__TASK DETAILS__. Tell how many lines include the string "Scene". Answer with a single number.

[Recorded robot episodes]

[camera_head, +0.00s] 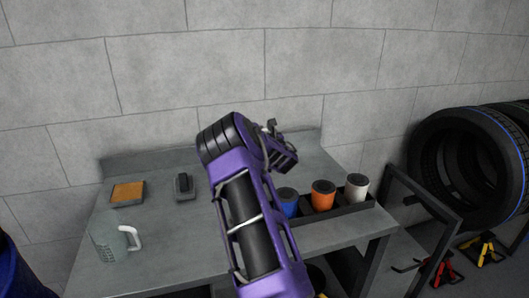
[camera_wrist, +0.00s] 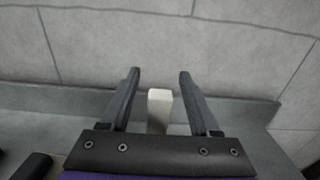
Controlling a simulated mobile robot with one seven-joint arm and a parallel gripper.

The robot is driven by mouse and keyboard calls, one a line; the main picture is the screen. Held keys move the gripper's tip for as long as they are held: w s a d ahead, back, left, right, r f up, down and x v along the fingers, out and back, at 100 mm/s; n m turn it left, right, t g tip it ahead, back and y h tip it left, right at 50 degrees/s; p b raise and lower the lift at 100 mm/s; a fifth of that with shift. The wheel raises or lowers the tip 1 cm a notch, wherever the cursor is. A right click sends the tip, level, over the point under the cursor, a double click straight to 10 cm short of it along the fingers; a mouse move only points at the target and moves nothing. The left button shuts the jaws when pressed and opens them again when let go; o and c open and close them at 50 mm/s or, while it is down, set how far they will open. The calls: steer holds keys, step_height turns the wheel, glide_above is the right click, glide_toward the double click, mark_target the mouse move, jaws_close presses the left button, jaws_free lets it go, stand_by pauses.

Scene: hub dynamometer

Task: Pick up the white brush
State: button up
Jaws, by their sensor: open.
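In the wrist view a pale, upright block-like thing (camera_wrist: 159,110), likely the white brush, shows between the fingers of my gripper (camera_wrist: 160,73). It is beyond the gripper's palm, and its lower part is hidden by the palm. No clear gap or contact with either finger can be judged, though bare space shows on both sides of it. My gripper is open, its two dark fingers apart. In the head view my arm covers the middle of the grey bench (camera_head: 165,262), and I cannot make out the brush there.
A rack (camera_head: 335,209) on the bench's right holds blue (camera_head: 288,202), orange (camera_head: 322,196) and white (camera_head: 357,187) cups. The wall is close behind; tyres (camera_head: 465,165) stand right.

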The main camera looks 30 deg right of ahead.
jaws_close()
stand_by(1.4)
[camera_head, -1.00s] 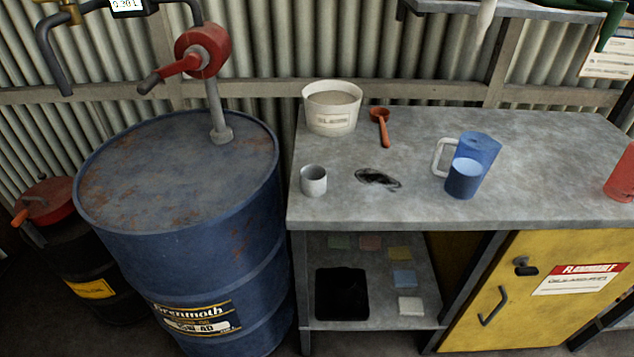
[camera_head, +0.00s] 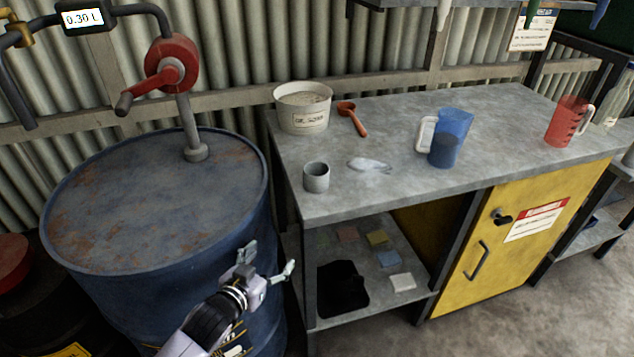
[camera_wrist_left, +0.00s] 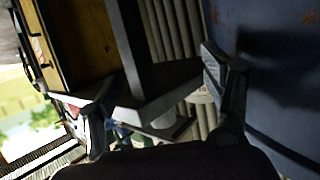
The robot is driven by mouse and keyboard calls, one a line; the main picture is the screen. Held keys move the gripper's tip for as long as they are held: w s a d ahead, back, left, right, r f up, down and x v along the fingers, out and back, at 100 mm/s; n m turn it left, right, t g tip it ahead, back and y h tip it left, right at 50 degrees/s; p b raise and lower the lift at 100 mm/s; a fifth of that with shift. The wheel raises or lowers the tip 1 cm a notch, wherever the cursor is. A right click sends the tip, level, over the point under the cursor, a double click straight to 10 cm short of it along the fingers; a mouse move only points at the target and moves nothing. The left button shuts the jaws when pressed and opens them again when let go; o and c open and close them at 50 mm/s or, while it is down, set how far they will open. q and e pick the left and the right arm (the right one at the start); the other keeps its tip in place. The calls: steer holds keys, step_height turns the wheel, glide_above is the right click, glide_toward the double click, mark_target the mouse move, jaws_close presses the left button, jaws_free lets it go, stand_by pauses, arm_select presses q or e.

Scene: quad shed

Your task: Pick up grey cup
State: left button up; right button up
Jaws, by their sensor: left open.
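The grey cup (camera_head: 316,177) stands upright on the grey workbench (camera_head: 390,178), near its left front edge in the head view. My left gripper (camera_head: 268,260) is open and empty, in front of the blue drum, below and to the left of the cup. In the left wrist view its two fingers (camera_wrist_left: 155,95) are spread apart with nothing between them. I cannot make out the cup in the left wrist view. My right gripper does not show.
A blue drum (camera_head: 150,190) with a red hand pump (camera_head: 172,65) stands left of the bench. A white tub (camera_head: 303,108), red scoop (camera_head: 352,118), blue jug (camera_head: 450,137) and red jug (camera_head: 568,122) are on the bench. A pale patch (camera_head: 369,165) lies right of the cup.

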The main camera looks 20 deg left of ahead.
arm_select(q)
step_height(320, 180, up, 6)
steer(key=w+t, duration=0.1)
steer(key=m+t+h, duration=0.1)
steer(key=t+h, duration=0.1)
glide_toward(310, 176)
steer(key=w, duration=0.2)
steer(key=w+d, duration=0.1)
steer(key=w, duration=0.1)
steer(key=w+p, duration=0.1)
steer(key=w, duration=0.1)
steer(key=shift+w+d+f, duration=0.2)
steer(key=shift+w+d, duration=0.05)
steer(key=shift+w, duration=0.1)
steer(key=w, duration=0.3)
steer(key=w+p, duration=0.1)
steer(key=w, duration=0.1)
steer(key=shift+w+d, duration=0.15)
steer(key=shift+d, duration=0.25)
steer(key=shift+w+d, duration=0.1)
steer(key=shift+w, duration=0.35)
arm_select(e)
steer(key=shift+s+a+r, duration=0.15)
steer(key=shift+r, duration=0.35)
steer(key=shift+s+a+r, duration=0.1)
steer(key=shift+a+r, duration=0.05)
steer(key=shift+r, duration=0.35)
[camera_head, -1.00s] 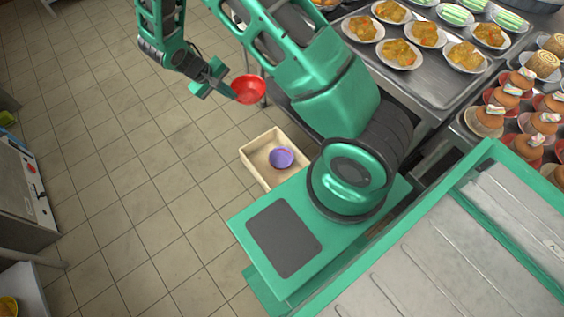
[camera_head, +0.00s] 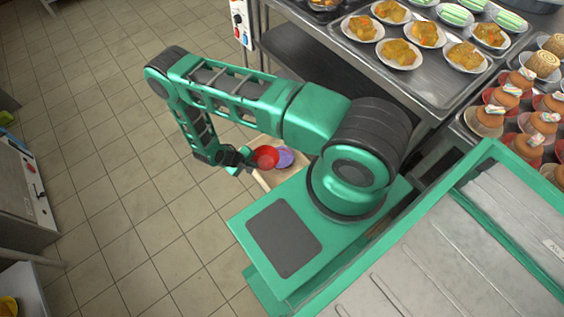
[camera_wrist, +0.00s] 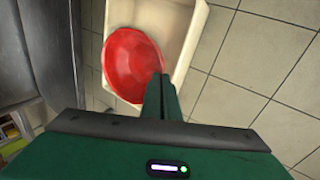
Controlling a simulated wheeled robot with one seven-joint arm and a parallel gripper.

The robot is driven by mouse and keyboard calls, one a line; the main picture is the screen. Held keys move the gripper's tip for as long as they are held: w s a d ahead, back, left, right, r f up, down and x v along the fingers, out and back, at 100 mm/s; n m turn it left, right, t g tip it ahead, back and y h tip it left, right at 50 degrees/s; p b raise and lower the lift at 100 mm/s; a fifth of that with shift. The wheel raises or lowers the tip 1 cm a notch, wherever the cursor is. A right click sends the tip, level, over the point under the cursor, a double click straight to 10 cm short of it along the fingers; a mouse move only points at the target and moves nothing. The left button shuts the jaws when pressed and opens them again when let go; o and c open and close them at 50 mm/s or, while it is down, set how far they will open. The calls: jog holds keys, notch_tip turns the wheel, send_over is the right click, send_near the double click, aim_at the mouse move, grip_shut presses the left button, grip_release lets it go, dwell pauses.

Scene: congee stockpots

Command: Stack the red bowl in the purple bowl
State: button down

__EXERCISE ANSWER__. 3